--- Start of GIVEN DATA ---

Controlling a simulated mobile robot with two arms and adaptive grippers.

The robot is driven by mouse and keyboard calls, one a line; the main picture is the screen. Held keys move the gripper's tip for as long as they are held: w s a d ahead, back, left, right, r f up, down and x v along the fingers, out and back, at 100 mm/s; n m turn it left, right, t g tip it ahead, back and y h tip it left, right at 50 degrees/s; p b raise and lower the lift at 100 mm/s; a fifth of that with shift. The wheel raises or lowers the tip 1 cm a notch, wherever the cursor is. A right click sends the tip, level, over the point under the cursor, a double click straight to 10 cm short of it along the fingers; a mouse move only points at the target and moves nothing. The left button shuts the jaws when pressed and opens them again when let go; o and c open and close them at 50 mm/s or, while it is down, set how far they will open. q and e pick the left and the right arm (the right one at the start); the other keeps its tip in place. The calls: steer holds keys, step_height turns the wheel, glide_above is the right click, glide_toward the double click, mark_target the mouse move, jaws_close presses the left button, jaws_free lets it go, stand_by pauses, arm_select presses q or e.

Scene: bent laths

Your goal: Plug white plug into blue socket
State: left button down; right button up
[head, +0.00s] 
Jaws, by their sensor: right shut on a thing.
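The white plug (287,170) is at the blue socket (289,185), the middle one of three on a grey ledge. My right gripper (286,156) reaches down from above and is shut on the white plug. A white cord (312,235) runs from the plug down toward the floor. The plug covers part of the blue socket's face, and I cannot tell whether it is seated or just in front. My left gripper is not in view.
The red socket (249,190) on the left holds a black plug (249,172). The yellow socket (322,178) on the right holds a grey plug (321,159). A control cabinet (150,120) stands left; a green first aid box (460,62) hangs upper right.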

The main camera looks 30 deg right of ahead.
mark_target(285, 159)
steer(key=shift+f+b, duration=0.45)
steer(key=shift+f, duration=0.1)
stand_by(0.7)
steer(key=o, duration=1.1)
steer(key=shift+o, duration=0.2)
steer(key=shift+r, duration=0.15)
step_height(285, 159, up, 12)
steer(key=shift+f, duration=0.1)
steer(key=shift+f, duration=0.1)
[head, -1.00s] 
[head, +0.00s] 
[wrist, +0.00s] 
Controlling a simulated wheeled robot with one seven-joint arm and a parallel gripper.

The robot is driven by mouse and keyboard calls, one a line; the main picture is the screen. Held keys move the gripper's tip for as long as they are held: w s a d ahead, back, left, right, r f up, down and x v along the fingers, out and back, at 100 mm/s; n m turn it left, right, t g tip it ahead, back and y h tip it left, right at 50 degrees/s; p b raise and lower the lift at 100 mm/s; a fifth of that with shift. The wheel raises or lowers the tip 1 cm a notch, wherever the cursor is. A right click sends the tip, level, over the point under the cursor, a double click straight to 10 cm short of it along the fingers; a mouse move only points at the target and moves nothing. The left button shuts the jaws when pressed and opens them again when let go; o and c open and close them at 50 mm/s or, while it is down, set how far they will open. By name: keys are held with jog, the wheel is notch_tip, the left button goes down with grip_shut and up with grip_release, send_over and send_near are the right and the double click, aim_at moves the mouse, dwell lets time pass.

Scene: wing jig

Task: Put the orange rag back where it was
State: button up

--- End of GIVEN DATA ---

### DIRECTIONS FOR THIS TASK
Output all of the data again, exactly.

### REPLY
Controlling a simulated mobile robot with two arms and adaptive grippers.

The robot is driven by mouse and keyboard calls, one a line; the main picture is the screen. Held keys move the gripper's tip for as long as they are held: w s a d ahead, back, left, right, r f up, down and x v along the fingers, out and back, at 100 mm/s; n m turn it left, right, t g tip it ahead, back and y h tip it left, right at 50 degrees/s; p b raise and lower the lift at 100 mm/s; a fifth of that with shift. The wheel raises or lowers the tip 1 cm a notch, wherever the cursor is. A right click sends the tip, level, over the point under the cursor, a double click straight to 10 cm short of it along the fingers; a mouse move only points at the target and moves nothing. The left button shuts the jaws when pressed and opens them again when let go; o and c open and close them at 50 mm/s or, while it is down, set how far they will open. q and e pick the left and the right arm (the right one at the start); the other keeps its tip in place. The calls: steer holds keys, step_height turns the wheel, glide_above is the right click, glide_toward the double click, mark_target the mouse move, jaws_close presses the left button, jaws_free lets it go, stand_by pauses, arm_select presses q or e.

Scene: bent laths

Your goal: Plug white plug into blue socket
State: left button down; right button up
[head, +0.00s] 
Jaws, by their sensor: right shut on a thing.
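The white plug (287,170) is at the blue socket (289,185), the middle one of three on a grey ledge. My right gripper (286,156) reaches down from above and is shut on the white plug. A white cord (312,235) runs from the plug down toward the floor. The plug covers part of the blue socket's face, and I cannot tell whether it is seated or just in front. My left gripper is not in view.
The red socket (249,190) on the left holds a black plug (249,172). The yellow socket (322,178) on the right holds a grey plug (321,159). A control cabinet (150,120) stands left; a green first aid box (460,62) hangs upper right.

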The main camera looks 30 deg right of ahead.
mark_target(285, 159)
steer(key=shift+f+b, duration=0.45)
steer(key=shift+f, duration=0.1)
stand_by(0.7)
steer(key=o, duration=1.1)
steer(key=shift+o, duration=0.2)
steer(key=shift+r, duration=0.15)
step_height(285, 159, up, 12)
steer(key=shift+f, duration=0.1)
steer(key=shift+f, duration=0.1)
[head, -1.00s] 
[head, +0.00s] 
[wrist, +0.00s] 
Controlling a simulated wheeled robot with one seven-joint arm and a parallel gripper.

The robot is driven by mouse and keyboard calls, one a line; the main picture is the screen. Held keys move the gripper's tip for as long as they are held: w s a d ahead, back, left, right, r f up, down and x v along the fingers, out and back, at 100 mm/s; n m turn it left, right, t g tip it ahead, back and y h tip it left, right at 50 degrees/s; p b raise and lower the lift at 100 mm/s; a fifth of that with shift. The wheel raises or lowers the tip 1 cm a notch, wherever the cursor is. A right click sends the tip, level, over the point under the cursor, a double click straight to 10 cm short of it along the fingers; a mouse move only points at the target and moves nothing. The left button shuts the jaws when pressed and opens them again when let go; o and c open and close them at 50 mm/s or, while it is down, set how far they will open. By name: keys are held with jog, the wheel is notch_tip, the left button goes down with grip_shut and up with grip_release, send_over and send_near are the right and the double click, aim_at moves the mouse, dwell lets time pass.

Scene: wing jig

Task: Put the orange rag back where it was
State: button up

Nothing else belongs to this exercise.